Collected data
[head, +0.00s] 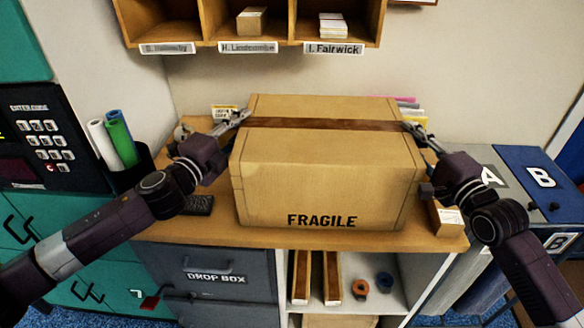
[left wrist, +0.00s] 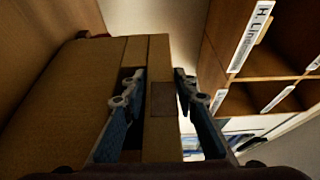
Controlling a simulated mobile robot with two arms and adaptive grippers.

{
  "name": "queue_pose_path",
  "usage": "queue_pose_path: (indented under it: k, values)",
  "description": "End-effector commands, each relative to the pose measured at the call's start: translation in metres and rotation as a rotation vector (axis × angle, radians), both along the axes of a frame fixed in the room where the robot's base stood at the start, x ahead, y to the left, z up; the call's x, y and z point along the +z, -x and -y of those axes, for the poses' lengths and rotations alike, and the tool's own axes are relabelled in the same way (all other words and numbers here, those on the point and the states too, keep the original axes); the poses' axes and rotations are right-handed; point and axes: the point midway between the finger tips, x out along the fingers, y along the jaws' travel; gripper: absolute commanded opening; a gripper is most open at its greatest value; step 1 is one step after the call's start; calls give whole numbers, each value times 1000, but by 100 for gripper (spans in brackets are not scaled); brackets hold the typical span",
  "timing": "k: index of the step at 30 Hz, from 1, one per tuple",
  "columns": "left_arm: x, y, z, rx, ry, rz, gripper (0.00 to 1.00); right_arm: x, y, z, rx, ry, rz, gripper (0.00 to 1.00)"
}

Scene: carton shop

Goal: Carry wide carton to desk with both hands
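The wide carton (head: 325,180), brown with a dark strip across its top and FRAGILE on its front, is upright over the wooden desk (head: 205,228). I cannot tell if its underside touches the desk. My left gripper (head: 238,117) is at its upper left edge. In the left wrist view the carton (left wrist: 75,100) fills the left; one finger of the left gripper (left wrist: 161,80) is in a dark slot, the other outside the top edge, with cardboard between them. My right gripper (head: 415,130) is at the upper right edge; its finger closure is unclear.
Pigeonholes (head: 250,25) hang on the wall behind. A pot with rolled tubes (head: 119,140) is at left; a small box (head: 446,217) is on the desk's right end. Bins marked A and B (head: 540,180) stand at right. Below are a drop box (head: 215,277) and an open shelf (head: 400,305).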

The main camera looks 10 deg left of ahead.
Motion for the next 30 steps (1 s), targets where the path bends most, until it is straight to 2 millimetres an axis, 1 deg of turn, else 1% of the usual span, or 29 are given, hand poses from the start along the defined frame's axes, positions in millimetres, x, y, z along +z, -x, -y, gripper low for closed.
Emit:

---

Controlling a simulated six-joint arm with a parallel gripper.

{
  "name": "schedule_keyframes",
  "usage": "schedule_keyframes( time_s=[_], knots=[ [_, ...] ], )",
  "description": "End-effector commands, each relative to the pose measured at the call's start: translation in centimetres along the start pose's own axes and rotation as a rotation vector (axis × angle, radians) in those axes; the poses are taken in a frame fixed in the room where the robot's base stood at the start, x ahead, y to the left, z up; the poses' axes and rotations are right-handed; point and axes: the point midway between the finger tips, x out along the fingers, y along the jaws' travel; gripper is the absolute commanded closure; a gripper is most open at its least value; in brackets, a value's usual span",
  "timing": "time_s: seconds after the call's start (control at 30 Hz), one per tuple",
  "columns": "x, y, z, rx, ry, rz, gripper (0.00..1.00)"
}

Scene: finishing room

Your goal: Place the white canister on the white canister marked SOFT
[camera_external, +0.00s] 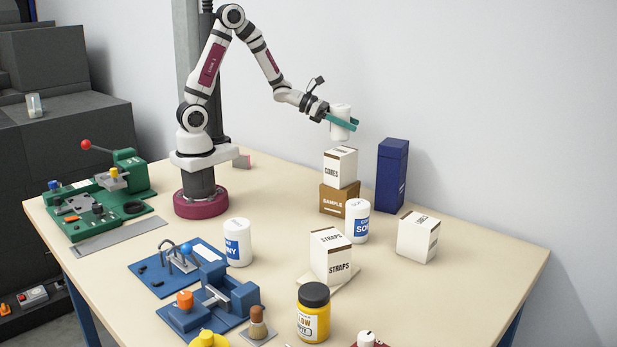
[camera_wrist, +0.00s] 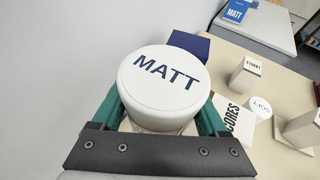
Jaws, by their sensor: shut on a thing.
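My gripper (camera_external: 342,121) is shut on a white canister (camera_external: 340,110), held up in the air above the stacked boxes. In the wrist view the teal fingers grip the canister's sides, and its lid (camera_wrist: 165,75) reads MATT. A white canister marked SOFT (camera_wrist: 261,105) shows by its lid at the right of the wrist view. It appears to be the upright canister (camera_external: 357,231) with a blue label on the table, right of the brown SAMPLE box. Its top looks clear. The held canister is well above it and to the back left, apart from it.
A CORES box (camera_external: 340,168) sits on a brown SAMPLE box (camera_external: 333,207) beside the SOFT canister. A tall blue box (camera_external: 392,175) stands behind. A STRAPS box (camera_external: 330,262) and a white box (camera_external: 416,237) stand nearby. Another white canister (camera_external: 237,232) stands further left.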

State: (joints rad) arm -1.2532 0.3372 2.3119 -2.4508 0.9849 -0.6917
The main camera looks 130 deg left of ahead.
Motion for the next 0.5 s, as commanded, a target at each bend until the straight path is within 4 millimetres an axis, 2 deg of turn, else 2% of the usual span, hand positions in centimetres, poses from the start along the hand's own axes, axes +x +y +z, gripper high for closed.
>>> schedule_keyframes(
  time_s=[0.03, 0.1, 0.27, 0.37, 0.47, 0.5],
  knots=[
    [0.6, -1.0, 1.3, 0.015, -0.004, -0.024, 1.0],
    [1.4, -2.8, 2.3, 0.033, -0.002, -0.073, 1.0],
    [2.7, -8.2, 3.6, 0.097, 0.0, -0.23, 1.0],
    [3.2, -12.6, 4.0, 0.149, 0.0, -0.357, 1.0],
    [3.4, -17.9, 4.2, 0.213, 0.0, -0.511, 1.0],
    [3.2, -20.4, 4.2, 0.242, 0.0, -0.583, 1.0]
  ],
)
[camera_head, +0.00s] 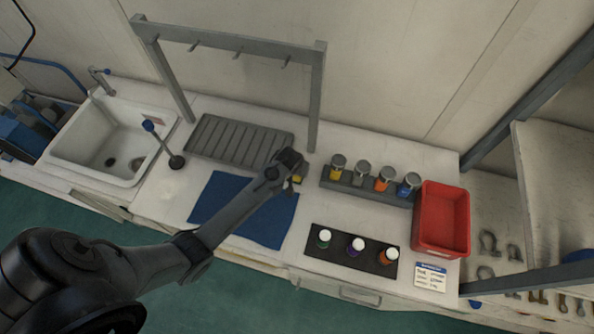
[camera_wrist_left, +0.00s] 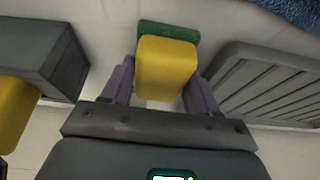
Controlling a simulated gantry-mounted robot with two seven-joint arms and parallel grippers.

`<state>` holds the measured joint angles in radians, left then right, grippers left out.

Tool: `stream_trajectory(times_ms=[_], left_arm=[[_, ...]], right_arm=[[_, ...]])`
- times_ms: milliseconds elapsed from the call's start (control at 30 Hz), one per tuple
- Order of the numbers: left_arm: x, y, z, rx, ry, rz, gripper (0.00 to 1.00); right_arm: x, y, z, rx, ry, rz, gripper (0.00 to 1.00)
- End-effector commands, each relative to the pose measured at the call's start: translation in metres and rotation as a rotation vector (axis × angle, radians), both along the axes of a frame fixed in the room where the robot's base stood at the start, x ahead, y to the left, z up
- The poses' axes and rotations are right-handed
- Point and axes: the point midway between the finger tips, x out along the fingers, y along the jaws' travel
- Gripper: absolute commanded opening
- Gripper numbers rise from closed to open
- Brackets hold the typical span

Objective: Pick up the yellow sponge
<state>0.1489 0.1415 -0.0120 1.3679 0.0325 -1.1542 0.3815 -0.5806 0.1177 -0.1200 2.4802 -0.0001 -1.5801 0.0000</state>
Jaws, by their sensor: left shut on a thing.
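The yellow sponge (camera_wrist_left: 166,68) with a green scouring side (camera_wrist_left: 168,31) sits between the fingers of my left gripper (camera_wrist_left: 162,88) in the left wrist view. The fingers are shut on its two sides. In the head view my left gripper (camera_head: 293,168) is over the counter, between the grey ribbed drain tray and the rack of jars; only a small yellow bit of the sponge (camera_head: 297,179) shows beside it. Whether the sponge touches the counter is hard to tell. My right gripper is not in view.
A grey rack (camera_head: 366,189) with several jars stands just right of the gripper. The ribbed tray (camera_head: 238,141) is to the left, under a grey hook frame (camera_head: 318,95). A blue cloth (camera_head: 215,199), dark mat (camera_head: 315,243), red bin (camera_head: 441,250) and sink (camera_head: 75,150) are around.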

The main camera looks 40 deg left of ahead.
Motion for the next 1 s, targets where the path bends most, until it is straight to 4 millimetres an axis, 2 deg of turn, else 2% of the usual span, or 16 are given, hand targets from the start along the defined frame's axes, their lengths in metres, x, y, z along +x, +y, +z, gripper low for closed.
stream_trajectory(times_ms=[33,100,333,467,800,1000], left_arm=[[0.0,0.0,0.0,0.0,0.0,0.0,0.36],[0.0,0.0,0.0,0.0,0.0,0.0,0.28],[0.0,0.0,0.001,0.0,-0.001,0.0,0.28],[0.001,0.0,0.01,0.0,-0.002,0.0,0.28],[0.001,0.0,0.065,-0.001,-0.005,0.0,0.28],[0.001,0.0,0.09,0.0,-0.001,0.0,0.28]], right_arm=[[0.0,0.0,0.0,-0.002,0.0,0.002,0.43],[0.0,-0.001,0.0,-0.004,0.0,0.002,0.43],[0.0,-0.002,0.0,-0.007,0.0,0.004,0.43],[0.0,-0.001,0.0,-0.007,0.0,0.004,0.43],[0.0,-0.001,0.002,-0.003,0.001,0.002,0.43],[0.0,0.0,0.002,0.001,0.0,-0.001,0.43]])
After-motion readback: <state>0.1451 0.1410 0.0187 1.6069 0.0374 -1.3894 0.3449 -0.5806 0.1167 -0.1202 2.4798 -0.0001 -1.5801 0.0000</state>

[What is needed] Print exactly what appears from the line holding "[camera_wrist_left, +0.00s]" down to the line holding "- times_ms: milliseconds", both ends kept, leaving out the pictures.

[Task answer]
[camera_wrist_left, +0.00s] 
Controlling a simulated gantry-mounted robot with two seven-joint arms and parallel grippers.

`<state>` holds the measured joint angles in radians, left then right, grippers left out.

Tool: `stream_trajectory(times_ms=[_], left_arm=[[_, ...]], right_arm=[[_, ...]])`
- times_ms: milliseconds elapsed from the call's start (control at 30 Hz), one per tuple

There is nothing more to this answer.